Afreximbank closed a syndicated loan worth $525m that is to be provided over five years to EEHC. When will it receive the loan and what is the timeline to implement the project?
The facility has already been signed and is being utilised. Disbursement has been made under a fast track. As of end 2015, more than 73% of the facility had been disbursed and full utilisation should be expected at some point this year.
What is your opinion regarding the recent reforms taken by the Egyptian government?
The global economic environment has been extremely volatile and the persistence of insecurity in the region over the last few years has been a major challenge, especially for economies that depend heavily on tourism like Egypt.
In this context, the remarkable growth performance achieved by the government of Egypt over the last two years, where the country has enjoyed growth rates above world average, is a testament to the pertinence and impact of the wide-ranging reforms undertaken by the government during extremely difficult times.

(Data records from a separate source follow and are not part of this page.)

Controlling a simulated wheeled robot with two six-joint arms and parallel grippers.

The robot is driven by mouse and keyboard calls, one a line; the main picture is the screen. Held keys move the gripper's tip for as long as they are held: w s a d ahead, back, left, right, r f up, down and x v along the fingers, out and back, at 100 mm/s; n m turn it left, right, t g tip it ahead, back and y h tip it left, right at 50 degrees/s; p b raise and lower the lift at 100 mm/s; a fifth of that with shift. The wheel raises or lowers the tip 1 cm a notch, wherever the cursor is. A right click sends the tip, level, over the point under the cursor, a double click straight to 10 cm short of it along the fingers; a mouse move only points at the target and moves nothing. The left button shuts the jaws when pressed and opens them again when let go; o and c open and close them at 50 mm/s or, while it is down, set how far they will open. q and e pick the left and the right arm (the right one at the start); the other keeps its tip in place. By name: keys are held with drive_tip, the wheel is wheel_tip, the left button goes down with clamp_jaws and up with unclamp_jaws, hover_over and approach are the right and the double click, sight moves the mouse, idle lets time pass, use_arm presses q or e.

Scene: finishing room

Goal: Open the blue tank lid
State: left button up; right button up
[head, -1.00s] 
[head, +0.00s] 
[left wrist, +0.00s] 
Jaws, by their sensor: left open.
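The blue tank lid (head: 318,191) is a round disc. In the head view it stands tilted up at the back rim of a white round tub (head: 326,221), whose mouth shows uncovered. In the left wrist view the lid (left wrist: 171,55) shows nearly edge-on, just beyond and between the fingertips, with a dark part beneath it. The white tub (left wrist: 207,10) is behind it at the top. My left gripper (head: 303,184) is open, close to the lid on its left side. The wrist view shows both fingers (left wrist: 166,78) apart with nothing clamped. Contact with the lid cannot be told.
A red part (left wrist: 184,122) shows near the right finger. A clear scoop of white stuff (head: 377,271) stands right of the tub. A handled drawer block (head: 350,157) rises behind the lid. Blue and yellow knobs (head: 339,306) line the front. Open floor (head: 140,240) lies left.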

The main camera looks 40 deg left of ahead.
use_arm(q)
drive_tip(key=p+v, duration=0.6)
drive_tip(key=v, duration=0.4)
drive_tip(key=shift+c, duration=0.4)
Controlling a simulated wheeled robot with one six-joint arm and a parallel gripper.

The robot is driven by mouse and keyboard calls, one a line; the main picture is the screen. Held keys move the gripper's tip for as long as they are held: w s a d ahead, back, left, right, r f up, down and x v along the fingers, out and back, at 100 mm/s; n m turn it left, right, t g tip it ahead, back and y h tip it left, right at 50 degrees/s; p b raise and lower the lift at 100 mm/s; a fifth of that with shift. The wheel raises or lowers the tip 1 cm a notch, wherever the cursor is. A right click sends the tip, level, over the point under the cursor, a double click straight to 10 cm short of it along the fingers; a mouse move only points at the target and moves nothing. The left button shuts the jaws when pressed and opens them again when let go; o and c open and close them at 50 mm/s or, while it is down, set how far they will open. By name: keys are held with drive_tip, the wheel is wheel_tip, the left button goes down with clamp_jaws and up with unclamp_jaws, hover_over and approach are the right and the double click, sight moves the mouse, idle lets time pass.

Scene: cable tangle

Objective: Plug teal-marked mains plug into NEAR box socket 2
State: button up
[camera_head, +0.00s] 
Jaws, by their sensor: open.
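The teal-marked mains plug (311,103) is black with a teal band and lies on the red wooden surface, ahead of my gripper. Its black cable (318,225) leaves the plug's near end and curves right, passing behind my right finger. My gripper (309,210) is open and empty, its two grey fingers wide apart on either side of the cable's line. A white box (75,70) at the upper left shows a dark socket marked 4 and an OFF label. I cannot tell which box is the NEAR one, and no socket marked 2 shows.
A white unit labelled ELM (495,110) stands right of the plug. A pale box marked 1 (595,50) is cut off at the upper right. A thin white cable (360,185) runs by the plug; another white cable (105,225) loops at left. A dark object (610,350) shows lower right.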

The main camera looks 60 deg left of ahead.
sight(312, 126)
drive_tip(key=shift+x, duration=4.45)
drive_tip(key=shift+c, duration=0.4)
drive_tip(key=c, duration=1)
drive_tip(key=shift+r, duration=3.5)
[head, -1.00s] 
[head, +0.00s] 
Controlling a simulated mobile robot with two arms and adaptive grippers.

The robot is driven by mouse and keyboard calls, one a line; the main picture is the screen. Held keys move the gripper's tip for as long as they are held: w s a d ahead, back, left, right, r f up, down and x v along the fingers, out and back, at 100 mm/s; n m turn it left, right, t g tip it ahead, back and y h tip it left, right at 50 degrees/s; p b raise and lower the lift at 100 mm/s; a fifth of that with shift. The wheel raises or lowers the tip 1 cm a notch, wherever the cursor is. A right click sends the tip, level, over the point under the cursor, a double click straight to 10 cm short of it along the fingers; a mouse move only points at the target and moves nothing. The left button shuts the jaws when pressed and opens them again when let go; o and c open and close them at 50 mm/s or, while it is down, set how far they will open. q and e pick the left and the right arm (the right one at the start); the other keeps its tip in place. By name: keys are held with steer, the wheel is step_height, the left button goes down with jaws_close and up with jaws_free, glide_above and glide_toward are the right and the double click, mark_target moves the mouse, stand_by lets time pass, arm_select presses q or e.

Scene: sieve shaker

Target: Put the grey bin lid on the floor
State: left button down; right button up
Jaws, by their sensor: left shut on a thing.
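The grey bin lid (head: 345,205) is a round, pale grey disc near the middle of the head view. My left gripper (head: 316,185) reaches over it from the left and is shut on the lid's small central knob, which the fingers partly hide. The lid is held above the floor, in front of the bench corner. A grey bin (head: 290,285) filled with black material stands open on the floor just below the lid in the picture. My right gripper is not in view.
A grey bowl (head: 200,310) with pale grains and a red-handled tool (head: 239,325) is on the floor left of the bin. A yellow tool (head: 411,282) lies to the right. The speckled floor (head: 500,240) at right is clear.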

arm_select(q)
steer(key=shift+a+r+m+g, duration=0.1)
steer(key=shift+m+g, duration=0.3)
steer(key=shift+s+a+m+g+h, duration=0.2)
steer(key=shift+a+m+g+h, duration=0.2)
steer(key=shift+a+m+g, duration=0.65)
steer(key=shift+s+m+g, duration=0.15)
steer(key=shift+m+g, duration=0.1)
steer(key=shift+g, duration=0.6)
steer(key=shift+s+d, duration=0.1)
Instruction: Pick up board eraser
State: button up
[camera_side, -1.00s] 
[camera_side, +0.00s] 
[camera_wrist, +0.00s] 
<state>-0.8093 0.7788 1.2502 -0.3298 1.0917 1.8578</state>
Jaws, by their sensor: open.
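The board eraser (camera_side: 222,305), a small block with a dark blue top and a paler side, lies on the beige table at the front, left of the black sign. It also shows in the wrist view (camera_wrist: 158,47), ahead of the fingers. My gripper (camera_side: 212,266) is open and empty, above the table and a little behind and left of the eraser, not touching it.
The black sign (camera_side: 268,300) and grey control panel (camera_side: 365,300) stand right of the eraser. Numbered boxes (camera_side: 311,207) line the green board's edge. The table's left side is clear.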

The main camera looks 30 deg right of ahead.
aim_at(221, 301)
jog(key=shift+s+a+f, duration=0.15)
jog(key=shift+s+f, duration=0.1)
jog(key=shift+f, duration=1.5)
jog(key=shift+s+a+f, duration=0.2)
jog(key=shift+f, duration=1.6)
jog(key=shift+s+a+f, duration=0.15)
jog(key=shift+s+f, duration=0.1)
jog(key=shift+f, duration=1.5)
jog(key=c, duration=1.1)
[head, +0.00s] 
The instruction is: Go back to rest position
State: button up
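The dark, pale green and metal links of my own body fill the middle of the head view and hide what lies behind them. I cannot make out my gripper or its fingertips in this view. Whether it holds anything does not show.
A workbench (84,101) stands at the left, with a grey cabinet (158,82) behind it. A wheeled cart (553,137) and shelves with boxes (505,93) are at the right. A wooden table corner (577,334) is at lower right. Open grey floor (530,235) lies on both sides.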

Some of the laudable reforms include the progress towards fiscal consolidation and implementation of tight monetary policy to stabilise the economy, lay a firm foundation for solid economic growth, restore investor confidence and expand investment opportunities. Among the key components of the bold reforms are the civil service reform to increase competition and performance-based culture, and the government’s success at reducing energy subsidies, which has been a major challenge in other countries. None of these are easy, so one has to commend the government for taking on the difficult challenge and making a success of it.
There is no doubt that the Egyptian government is committed to reforms and sees them as key to sustaining macroeconomic stability and growth. This augurs well for the deepening of the partnership between Egypt and the African Export-Import Bank. We are confident that with the support of the Egyptian people these reforms although difficult at the moment will yield the desired result of making Egypt a leading industrial economy.